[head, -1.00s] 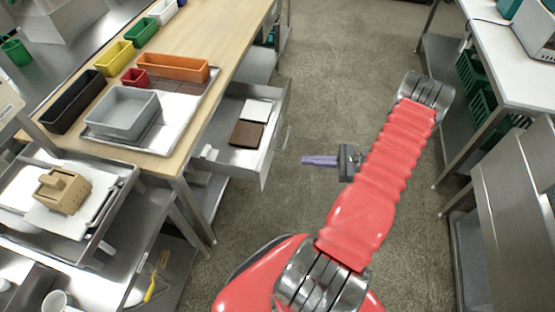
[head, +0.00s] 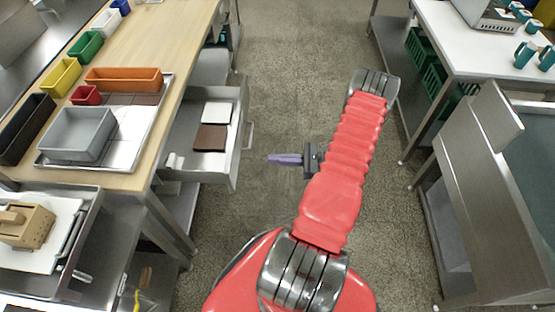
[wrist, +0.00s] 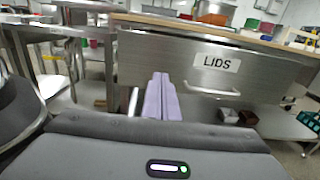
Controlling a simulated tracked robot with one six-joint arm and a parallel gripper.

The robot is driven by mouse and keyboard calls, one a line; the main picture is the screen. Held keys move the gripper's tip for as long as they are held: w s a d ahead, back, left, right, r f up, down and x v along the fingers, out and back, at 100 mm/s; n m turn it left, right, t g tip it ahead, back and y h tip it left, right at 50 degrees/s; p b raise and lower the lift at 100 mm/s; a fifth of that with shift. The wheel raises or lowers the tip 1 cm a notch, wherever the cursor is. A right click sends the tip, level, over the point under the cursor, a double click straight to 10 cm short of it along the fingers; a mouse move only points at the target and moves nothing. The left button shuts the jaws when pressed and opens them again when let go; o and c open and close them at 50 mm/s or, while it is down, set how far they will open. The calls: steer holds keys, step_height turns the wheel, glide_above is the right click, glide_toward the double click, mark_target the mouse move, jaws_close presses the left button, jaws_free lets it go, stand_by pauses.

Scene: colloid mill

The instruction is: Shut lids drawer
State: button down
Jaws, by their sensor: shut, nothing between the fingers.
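The lids drawer (head: 187,160) hangs under the wooden table and is pulled out toward the aisle. A white lid (head: 217,112) and a brown lid (head: 209,138) lie in it. In the wrist view its metal front (wrist: 165,66) carries a LIDS label and a bar handle (wrist: 212,91). My gripper (head: 270,158) has purple fingers, shut and empty, to the right of the drawer front and apart from it in the head view. In the wrist view the fingers (wrist: 161,98) point toward the left part of the drawer front, left of the handle.
The wooden table (head: 150,40) holds several coloured bins and a metal tray (head: 127,150) with a grey bin (head: 78,135). A steel cart (head: 85,195) stands at the lower left. A white table (head: 480,60) and a steel bench (head: 470,190) line the right. The aisle floor (head: 285,60) is clear.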

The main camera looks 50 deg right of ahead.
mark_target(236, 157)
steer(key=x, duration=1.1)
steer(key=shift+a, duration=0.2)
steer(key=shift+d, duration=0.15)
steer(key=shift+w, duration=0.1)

##############################

» **DO THIS**
Leave out the pictures and output the rest of the material exactly as written.

» **FULL ANSWER**
[head, -1.00s] 
[head, +0.00s] 
[wrist, +0.00s] 
Controlling a simulated tracked robot with one six-joint arm and a parallel gripper.

The robot is driven by mouse and keyboard calls, one a line; the main picture is the screen. Held keys move the gripper's tip for as long as they are held: w s a d ahead, back, left, right, r f up, down and x v along the fingers, out and back, at 100 mm/s; n m turn it left, right, t g tip it ahead, back and y h tip it left, right at 50 degrees/s; p b raise and lower the lift at 100 mm/s; a fifth of that with shift. The wheel raises or lowers the tip 1 cm a notch, wherever the cursor is. A right click sends the tip, level, over the point under the cursor, a double click straight to 10 cm short of it along the fingers; a mouse move only points at the target and moves nothing. The left button shuts the jaws when pressed and opens them again when let go; o and c open and close them at 50 mm/s or, while it is down, set how far they will open. The calls: steer holds keys, step_height turns the wheel, glide_above is the right click, glide_toward the double click, mark_target the mouse move, jaws_close presses the left button, jaws_free lets it go, stand_by pauses.

Scene: colloid mill

The instruction is: Shut lids drawer
State: button down
Jaws, by their sensor: shut, nothing between the fingers.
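The lids drawer (head: 187,160) hangs under the wooden table and is pulled out toward the aisle. A white lid (head: 217,112) and a brown lid (head: 209,138) lie in it. In the wrist view its metal front (wrist: 165,66) carries a LIDS label and a bar handle (wrist: 212,91). My gripper (head: 270,158) has purple fingers, shut and empty, to the right of the drawer front and apart from it in the head view. In the wrist view the fingers (wrist: 161,98) point toward the left part of the drawer front, left of the handle.
The wooden table (head: 150,40) holds several coloured bins and a metal tray (head: 127,150) with a grey bin (head: 78,135). A steel cart (head: 85,195) stands at the lower left. A white table (head: 480,60) and a steel bench (head: 470,190) line the right. The aisle floor (head: 285,60) is clear.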

The main camera looks 50 deg right of ahead.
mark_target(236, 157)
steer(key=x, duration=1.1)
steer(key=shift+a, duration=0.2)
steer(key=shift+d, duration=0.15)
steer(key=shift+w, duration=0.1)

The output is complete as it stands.